Orphan works point to a major failing within our current copyright system. The purpose of copyright, as the Open Rights Group understands it, is to provide a means to remunerate creators, and thereby incentivise the creation and dissemination of cultural works.
That copyright can be used against its objectives in such a way, and effectively stand in the way of the distribution of works, is a very serious failure, and one we are very pleased to see the Commission examining action to correct.
However, we must state at the outset that three underlying problems should command the attention of the Commission’s copyright policy makers.
These are, firstly, registration of copyright works, which is currently banned as a ‘formality’ under the Berne Convention. The lack of an official registry is one of the reasons that the problem of commercial ‘orphan works’ exists today. This complete ban should be re-examined. A requirement to register copyright works after an initial period would be more practical than the current system, given the huge volume of cultural production.
The second underlying problem is that of excessively long copyright terms. In the digital age, when the upfront costs of cultural production are generally much lower, and reproduction and distribution costs are far lower, the justification for long copyright terms is continually diminishing. Yet the Commission chose very recently to pursue a near doubling of term in sound recordings, which if passed, will exacerbate the problems we are seeking to deal with today.
The third underlying problem is the lack of a range of mandatory exceptions, for instance for format shifting or archival scanning, that would ameliorate the situation.
Finally, there is the question of reversion of rights to creators. Currently, creators can find their rights locked by contract and their works being made unavailable. Making it clear in copyright law than unexploited rights must revert to the creator would also help the orphan works problem, as the orphan can be the purchaser of the copyright or exclusive license, rather than the creator.
Dealing with the orphan works problem, this failure of the current copyright framework, is likely to be complex, and poses some serious technical issues, as well as questions about the intent and rights of creators, which now encompasses just about every online citizen.
The digital age also creates the means for every citizen to access any knowledge or culture previously created.
The digital age also provides the means to identify all kinds of works including by audio and photographic matching, as well as voluntarily collect information about rights holders, in order to identify works and pay for them.
Without proper resolution, we both put the European public at a disadvantage compared with other global regions, and we leave the results to be created by a combination of commercial determinations and unlicensed distribution.
We must also remember that we are all copyright holders and creators; that any creative work, including our email and personal photography, is subject to copyright, and may in the future be regarded as ‘orphan works’. A personal photograph, for instance, shown to friends on a social networking site, may be regarded as a published, licensed item, and is potentially a commercial orphan work.

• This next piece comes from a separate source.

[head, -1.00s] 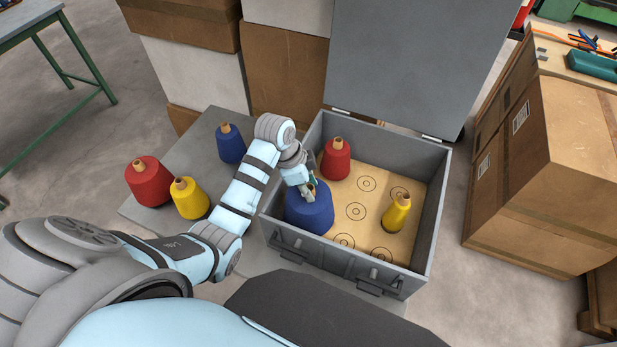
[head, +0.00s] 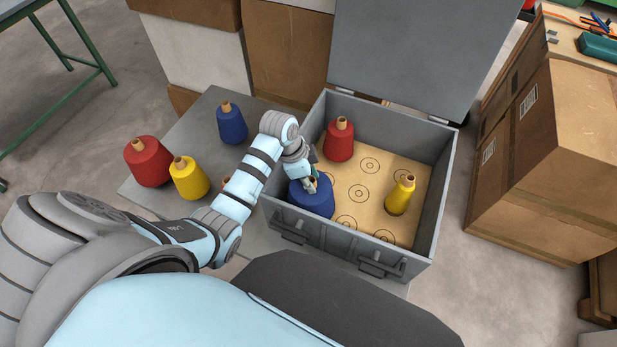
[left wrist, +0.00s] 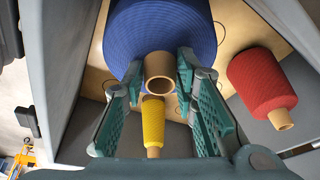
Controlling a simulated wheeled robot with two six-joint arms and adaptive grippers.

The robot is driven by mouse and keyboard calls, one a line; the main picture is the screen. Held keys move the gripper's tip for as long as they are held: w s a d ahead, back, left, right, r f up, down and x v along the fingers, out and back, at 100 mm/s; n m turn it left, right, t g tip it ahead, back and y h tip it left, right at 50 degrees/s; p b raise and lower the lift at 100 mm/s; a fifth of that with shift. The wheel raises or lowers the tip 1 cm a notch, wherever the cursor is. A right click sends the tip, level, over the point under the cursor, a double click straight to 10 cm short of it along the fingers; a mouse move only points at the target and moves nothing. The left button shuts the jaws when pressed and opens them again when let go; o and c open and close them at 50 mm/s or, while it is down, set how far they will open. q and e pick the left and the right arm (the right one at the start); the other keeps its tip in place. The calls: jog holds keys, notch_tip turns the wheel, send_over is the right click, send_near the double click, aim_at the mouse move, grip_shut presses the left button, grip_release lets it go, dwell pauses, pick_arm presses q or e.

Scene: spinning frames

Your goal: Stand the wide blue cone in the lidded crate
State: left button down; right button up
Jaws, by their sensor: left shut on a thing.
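The wide blue cone (head: 313,203) is upright inside the front left corner of the lidded crate (head: 433,215). I cannot tell whether its base touches the crate floor. My left gripper (head: 309,182) is shut on the cone's tan tube from above. In the left wrist view, the tube (left wrist: 159,68) sits between the two green-padded fingers and the blue cone (left wrist: 162,25) spreads out beyond it. The crate's lid (head: 405,55) stands open at the back. My right gripper is not in view.
In the crate, a red cone (head: 339,142) stands at the back left and a yellow cone (head: 400,196) at the right; ringed marks between them are bare. Left of the crate are red (head: 148,162), yellow (head: 188,180) and blue (head: 231,125) cones. Cardboard boxes (head: 550,160) stand right.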

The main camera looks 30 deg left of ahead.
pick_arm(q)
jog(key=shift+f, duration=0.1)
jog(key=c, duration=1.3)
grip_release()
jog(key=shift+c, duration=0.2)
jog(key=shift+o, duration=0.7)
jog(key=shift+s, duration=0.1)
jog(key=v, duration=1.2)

We therefore note that we are dealing with a complex matrix of intentions, from the user and creators perspective. Either or both intentions can be commercial, academic or non-commercial, and therefore a single solution to orphan works may not fit everyone equally well.

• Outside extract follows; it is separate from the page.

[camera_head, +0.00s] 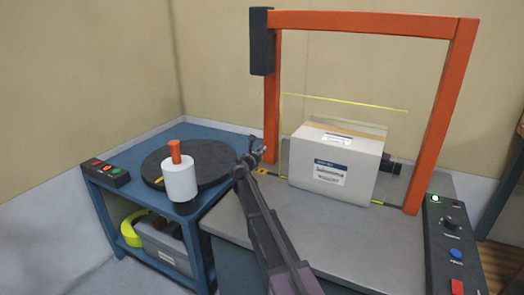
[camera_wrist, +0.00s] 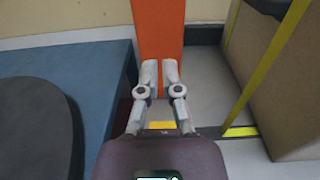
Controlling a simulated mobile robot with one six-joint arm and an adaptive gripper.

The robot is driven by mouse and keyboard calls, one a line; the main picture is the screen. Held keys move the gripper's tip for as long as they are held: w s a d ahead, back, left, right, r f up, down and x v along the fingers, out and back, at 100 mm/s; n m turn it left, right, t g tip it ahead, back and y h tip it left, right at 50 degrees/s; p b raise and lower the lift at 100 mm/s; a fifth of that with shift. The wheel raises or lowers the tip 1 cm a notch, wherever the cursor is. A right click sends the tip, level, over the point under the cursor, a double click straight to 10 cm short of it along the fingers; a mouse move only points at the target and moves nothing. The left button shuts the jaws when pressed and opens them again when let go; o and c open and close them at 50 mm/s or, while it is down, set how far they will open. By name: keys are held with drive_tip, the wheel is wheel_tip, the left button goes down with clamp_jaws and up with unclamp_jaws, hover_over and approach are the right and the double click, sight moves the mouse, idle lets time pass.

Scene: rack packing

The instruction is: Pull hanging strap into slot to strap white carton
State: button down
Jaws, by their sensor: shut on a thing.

On the question of payment and license, we therefore start from a perspective that:
(i) Our objective is the greatest dissemination of works possible;
(ii) That overheads to any scheme should be small;
(iii) That the intentions of creators are very important, be they public, private, commercial or non-commercial;
(iv) That academic, non-commercial or commercial intent of the user may create different public policy objectives;
(v) That despite this inherent complexity, solutions should be clear, simple and work across Europe with as few barriers as possible
On these grounds, we would favour legislation to establish a copyright exception to allow copyrighted works to be republished in certain special circumstances.

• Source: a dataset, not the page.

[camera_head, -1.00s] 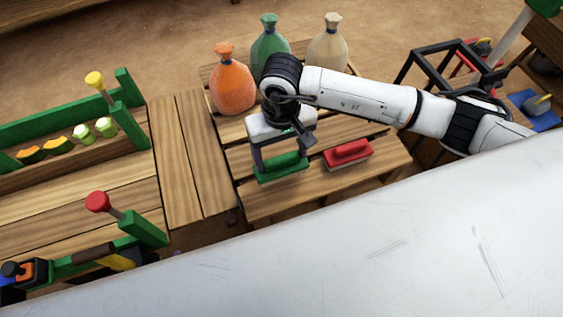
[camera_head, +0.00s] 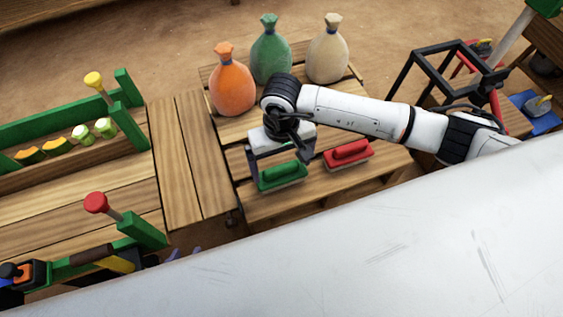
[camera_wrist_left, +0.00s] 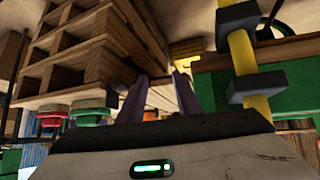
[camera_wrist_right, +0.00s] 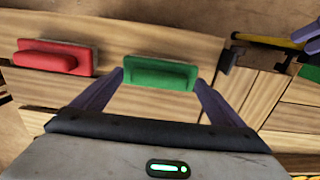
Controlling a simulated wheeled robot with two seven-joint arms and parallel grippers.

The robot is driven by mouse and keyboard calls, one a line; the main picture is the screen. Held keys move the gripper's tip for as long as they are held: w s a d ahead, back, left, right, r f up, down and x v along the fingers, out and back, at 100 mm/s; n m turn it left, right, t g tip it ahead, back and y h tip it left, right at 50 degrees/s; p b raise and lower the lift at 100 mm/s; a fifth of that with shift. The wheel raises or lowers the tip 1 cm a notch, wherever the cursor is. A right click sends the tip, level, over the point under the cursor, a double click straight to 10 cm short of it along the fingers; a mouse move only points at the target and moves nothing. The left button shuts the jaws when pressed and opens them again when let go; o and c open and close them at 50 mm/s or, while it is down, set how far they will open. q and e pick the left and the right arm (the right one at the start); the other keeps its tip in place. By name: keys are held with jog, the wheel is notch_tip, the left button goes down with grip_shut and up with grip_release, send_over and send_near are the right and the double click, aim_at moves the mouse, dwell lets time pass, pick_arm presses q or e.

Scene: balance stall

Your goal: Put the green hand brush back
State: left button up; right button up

We would favour a solution where:
(i) An exception would require a publisher would have to show that they had made reasonable efforts to search for the rights holder through specified European rights data bases, and also in the general public realm;
(ii) An exception would then free a publisher from liability for damages if he has failed despite these reasonable efforts to identify the owner of the rights in a previously published work;
(iii) An exception would allow rights holders to identify themselves and claim royalties forward of that date for their works;
(iv) An exception would allow academic reuse of orphan works without commercial payment;
(v) An exception would allow commercial reuse of commercial works, arguably including some payment, possibly kept in escrow for the rights holders for a specified period;
(vi) An exception would respect that works previously published under non-commercial licenses or circumstances would remain non-commercial;
(vii) The reuse of a work should be for reproduction only, in a manner which is sensitive to and in keeping with the original intent; and
(viii) The reuse must respect the moral rights of the authors.
(ix) Works that have never been intentionally published have to be treated very sensitively. Privacy questions as well as historical value of works would be particular concerns.
On the question of payment for use of commercial orphan works, we are not completely opposed to the principle of payment, but we are wary inasmuch as payments will be unlikely to reach their creators.
We are opposed to a general, paid-for solution delivered through existing collecting societies. This is for a number of reasons.
Firstly, there are 27 member states – without legislation that is 279 cross border licences. This is impractical.
A licensing solution through collecting societies would re-erect territorial boundaries member state by member state - this goes against everything the internet is, and everything the European Union is attempting to achieve. With the Union about to establish full competency over intellectual property issues, we should be looking to harmonise our approach to copyright, and remove the obvious barriers to trade it currently imposes.
Monitoring and ensuring value for money from collecting societies across Europe could prove to be impossible. We do not believe this is a task the Commission wishes to take on.
Overall, we are ready to restate that this is a complex issue, but one that must be addressed.
The underlying problems with copyright should be addressed, such as term and registration.
The academic, cultural and economic benefits of an orphan works solution could be very high, and the changes is technology demand that a solution to the problem of orphan works be found.